* What to do *
Single out the lines that include the word "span". Copy them.
━━━━━ Recorded information
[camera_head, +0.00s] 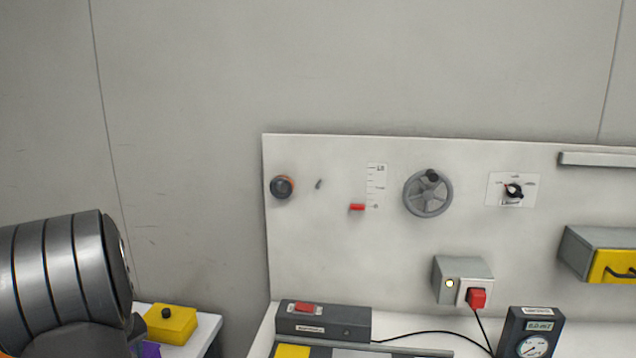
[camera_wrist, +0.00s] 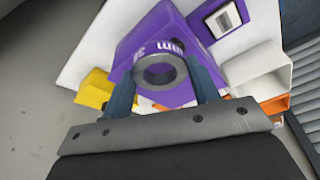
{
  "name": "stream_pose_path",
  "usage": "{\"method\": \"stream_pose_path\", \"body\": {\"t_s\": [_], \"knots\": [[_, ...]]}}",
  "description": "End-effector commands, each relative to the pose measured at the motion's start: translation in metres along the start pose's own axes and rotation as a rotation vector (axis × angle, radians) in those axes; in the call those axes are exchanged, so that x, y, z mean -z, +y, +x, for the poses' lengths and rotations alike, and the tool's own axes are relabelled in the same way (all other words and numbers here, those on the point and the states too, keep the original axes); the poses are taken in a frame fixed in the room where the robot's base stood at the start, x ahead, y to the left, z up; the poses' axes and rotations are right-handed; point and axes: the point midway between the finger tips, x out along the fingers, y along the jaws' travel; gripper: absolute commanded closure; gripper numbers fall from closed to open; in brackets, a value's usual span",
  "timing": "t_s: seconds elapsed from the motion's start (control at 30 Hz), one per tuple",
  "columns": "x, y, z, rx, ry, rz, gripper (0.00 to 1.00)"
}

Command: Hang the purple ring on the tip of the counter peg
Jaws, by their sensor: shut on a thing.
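In the wrist view, my gripper (camera_wrist: 162,78) is shut on a ring (camera_wrist: 160,84) that looks grey, not purple, with its hole facing the camera. Purple shows through the hole and around it, from a purple box-like thing (camera_wrist: 150,38) with white markings. I cannot tell whether the ring touches it. In the head view, a bit of purple (camera_head: 151,350) shows at the bottom left; my gripper itself is not visible there. A small grey peg (camera_head: 318,184) sticks out of the wall panel, but I cannot tell whether it is the counter peg.
A yellow box with a black knob (camera_head: 171,322) stands on a white surface (camera_head: 207,325) at lower left. The panel (camera_head: 340,240) carries a handwheel (camera_head: 428,194), a red slider (camera_head: 357,207) and a grey box with a red plug (camera_head: 477,298). A black cable crosses the counter.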

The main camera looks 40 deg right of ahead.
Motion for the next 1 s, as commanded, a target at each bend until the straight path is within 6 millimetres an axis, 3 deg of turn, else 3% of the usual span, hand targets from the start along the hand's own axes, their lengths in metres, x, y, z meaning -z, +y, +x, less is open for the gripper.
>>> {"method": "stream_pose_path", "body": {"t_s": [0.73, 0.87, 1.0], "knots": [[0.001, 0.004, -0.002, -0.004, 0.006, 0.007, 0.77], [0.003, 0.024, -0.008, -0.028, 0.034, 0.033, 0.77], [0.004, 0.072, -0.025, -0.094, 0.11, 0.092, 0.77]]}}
━━━━━━━━━━
* Output for this task *
  "description": "End-effector commands, each relative to the pose measured at the motion's start: translation in metres along the start pose's own axes and rotation as a rotation vector (axis × angle, radians) in those axes; in the call those axes are exchanged, so that x, y, z mean -z, +y, +x, for the poses' lengths and rotations alike, and the tool's own axes are relabelled in the same way (all other words and numbers here, those on the point and the states too, keep the original axes); the poses are taken in a frame fixed in the room where the robot's base stood at the start, x ahead, y to the left, z up; the poses' axes and rotations are right-handed; point and axes: the point midway between the finger tips, x out along the fingers, y along the jaws' travel; gripper: absolute commanded closure; gripper numbers fall from closed to open; in brackets, a value's usual span",
Motion for the next 1 s, as commanded, a target at each bend until the straight path is within 6 millimetres an axis, 3 deg of turn, else 3% of the usual span, hand targets from the start along the hand's own axes, their lengths in metres, x, y, z meaning -z, +y, +x, less is open for the gripper.

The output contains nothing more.